Sur les réseaux sociaux, chacun y est allé de son propre avis, les plus conservateurs ont regretté la bonne vieille Tour Eiffel, les plus progressistes ont salué le symbole, les plus romantiques l’ont aimé tout simplement.
Mais le résultat est qu’un an après la révélation du nouvel emblème au visage féminin, les jeux de Paris 2024 ont annoncé qu’ils seraient les premiers jeux paritaires de l’histoire.
Suivant cet exemple, un simple logo peut-il influencer l’environnement éthique d’une marque ?
Chaque sujet Ecobranging nourrit la méthode. Nous trouvons de nouveaux problèmes donc des solutions nouvelles. Du premier ecobranding avec Citeo, nous avons fait évoluer la méthode grâce aux marques qui nous font confiance. Orange, Paris 2024, Citeo, Atos, se sont eux qui font évoluer l’ecobranding, et demain la méthode évoluera avec de nouvelles marques.
Il y un débat sur qui doit porter la responsabilité du changement climatique.
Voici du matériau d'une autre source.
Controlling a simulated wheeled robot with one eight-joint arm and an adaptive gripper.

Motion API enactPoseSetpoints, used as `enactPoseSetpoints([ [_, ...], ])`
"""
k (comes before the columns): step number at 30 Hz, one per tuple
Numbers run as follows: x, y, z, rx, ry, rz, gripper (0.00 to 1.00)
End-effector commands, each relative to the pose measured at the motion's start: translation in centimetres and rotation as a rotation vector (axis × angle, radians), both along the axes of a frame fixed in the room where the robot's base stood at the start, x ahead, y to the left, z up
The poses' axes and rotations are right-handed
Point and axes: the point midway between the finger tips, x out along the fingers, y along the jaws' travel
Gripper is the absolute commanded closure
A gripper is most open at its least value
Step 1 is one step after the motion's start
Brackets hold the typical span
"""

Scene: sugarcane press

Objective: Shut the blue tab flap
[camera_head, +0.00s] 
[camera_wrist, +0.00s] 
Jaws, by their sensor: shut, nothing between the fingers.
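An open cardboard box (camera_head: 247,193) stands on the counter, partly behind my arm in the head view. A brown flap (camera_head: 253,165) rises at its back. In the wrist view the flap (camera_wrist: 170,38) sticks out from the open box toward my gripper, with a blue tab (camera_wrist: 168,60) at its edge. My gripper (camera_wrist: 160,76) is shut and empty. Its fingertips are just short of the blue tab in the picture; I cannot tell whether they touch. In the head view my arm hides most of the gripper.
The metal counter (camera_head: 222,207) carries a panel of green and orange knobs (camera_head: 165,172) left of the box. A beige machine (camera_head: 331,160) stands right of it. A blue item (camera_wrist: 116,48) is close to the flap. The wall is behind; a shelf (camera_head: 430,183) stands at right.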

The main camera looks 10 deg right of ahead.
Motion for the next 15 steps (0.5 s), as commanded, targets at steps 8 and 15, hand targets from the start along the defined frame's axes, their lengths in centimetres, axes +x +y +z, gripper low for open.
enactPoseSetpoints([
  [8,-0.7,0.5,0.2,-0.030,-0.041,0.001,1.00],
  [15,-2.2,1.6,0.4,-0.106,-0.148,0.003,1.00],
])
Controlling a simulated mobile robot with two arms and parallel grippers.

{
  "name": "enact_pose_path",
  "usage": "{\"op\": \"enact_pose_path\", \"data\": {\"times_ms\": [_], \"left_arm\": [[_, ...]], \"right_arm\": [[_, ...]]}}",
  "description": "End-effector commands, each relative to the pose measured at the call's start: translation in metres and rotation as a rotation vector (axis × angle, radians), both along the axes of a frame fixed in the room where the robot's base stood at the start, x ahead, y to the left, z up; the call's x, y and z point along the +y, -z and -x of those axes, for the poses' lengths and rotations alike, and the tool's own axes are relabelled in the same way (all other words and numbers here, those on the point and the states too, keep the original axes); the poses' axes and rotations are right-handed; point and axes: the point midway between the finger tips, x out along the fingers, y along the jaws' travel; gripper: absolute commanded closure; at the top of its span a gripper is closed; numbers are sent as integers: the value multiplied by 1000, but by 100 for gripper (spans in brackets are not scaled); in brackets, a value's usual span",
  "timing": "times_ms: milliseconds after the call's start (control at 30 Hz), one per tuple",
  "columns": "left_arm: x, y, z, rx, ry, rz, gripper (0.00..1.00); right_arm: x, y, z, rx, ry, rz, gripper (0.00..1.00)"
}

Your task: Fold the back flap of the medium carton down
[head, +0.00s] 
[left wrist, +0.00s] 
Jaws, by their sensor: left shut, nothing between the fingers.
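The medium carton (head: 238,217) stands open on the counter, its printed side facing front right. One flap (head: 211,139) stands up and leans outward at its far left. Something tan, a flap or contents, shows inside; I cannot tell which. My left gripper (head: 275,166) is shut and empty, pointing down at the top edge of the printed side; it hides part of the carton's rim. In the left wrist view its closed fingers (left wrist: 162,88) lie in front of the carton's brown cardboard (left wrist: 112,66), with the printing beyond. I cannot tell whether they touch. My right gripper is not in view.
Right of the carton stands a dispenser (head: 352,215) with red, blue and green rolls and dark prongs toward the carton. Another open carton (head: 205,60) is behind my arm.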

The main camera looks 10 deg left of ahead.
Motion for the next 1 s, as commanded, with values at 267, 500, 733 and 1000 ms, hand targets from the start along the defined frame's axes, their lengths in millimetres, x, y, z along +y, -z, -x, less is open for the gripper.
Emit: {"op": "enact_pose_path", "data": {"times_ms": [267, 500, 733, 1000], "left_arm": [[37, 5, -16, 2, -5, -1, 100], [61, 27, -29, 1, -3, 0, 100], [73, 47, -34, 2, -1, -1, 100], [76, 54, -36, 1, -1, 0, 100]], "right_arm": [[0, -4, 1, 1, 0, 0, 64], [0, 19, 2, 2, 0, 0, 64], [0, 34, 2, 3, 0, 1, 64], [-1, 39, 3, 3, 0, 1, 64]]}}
Est-ce le rôle des individus ou des entreprises (privé et public) ?
Mais quand la marque prend la responsabilité de ce changement, elle transforme toute la chaîne d’expérience de l’entreprise jusqu’au comportement de l’individu.
Quelles sont les perspectives futures de l’ecobranding ?
En fusionnant la RSE et la raison d’être dans le marketing et l’expérience-client, on dira de nous que nous avons les yeux plus gros que le ventre…
Nous l’ambition romantique de créer un nouveau modèle de marque, plus utile qu’un gros logo et une bonne publicité : on sera probablement jeté dans la Seine, lestée de nos rêves, mais on aura réussi si on fait évoluer les mentalités au nom de la marque ecobrandée.